I wasn't suggesting to use Reclock, I understand it's a dshow thing, hence a no go. From what I understand, Reclock does three things:

1) It attempts to provide a unified clock and/or harmonize the different clocks working in your machine (videocard, soundcard, motherboard, cpu, something else I might be forgetting...).
2) In doing so, it can slightly alter the samplerate, a minimal alteration to behave well with all the clocks, as per 1 above. No helium effect, we are talking really minimum adjustments here.
3) It's capable of either going 24fps-->25fps for those with 50Hz TV sets that want to avoid judder (or those with 50/60 who prefer a 4% helium effect to the 3:2 judder) or going 25fps-->24fps for those with 24/48/72/96Hz displays that want to bring back artificially accelerated PAL material to the original pitch. I don't think this function is enabled yet outside of the Xbox platform.
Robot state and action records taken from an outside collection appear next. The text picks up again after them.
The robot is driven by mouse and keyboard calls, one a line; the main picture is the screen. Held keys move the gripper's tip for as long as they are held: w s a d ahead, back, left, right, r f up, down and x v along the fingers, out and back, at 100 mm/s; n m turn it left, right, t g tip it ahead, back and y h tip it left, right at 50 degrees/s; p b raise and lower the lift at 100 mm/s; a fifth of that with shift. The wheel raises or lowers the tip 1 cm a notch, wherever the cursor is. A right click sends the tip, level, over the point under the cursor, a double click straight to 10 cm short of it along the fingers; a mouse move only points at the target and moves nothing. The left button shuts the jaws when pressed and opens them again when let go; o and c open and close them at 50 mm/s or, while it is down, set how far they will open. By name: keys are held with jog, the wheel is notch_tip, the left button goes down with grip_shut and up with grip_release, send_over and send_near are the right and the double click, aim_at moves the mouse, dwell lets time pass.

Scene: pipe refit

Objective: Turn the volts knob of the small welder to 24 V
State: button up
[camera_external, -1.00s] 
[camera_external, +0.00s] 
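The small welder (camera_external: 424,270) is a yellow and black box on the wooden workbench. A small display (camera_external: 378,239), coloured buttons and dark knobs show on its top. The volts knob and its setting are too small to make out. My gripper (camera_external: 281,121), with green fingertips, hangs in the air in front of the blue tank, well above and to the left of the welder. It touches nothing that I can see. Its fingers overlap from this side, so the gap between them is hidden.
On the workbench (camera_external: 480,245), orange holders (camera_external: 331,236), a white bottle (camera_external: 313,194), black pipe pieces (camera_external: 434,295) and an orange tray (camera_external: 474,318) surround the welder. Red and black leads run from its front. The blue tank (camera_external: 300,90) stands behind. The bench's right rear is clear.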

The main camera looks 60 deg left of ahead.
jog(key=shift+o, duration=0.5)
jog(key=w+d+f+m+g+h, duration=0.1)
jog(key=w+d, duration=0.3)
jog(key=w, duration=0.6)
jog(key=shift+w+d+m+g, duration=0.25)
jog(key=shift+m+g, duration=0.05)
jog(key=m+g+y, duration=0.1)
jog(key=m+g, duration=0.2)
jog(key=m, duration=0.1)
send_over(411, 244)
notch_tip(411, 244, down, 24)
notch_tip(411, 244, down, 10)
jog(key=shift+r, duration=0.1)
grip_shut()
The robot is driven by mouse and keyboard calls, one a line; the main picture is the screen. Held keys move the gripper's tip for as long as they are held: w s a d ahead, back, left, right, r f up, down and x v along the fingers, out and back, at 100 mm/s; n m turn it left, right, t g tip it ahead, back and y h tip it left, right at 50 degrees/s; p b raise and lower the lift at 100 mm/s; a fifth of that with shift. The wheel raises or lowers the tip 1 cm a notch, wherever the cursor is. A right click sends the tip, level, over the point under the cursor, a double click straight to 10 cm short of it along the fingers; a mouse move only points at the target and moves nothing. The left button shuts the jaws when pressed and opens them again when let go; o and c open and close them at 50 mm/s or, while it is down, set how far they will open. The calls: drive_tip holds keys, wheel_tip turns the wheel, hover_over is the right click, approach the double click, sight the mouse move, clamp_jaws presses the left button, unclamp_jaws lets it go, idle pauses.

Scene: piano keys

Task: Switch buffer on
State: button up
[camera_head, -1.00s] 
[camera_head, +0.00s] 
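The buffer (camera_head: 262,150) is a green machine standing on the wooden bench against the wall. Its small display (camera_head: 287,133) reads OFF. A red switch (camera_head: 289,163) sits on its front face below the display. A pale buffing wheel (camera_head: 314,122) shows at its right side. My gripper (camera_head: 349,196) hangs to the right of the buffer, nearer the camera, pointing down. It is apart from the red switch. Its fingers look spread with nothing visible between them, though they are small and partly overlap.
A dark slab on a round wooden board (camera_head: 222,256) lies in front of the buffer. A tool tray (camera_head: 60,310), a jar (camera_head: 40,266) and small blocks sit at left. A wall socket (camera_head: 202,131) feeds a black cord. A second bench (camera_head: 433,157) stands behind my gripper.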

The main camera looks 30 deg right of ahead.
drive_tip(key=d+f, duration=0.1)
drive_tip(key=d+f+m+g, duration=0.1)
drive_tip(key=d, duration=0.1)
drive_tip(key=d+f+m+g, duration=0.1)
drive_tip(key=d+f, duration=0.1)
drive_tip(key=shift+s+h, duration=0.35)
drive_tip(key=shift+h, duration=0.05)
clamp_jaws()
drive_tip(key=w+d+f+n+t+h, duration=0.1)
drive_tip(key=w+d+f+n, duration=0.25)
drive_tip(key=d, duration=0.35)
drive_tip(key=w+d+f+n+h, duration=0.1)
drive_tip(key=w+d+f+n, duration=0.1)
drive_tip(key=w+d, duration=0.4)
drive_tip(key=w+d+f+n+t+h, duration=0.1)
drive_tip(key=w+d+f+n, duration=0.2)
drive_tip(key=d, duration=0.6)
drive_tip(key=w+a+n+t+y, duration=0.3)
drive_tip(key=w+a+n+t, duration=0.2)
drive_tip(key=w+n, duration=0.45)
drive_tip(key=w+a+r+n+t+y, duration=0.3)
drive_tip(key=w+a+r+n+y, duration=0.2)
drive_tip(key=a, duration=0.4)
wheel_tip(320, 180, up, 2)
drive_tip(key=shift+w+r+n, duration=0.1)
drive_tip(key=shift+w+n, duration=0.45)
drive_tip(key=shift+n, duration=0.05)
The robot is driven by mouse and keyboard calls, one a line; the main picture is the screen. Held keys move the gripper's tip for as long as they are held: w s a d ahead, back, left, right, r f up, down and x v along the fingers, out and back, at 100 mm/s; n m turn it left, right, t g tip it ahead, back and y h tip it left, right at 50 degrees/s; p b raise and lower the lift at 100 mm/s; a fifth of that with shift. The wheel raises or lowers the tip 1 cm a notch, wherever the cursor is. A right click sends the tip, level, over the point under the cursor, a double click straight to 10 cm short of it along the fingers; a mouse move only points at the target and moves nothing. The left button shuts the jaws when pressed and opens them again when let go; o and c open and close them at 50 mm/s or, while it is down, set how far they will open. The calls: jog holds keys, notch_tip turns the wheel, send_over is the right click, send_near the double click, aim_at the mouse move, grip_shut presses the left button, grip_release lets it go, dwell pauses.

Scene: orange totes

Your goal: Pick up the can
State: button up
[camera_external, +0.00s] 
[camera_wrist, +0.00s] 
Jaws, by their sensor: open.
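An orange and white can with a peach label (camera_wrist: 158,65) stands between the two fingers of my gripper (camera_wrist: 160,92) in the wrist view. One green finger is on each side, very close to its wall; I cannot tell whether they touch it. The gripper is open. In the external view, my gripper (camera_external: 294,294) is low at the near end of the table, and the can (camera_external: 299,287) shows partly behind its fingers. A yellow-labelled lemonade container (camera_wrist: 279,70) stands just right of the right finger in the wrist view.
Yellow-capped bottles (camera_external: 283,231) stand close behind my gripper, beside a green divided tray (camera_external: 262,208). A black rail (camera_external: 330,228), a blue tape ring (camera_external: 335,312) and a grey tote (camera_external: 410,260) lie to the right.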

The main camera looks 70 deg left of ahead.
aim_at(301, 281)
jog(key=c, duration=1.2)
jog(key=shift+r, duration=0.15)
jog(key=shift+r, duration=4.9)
On the subject of high precision timer, which you mention, could you go more in depth in explaining what timer is been used?

Thanks. Smile
I bump this. Recent external player developments allow me now to use Zoom Player and Reclock. But the objective is, at least for me, to have DVDplayer handling everything (I think the developers see it this way too, clearly).
Even working at 48Hz, with 24fps material, XBMC stutters sometimes (not losing frames, mind). With Reclock I avoid that in DirectShow based players.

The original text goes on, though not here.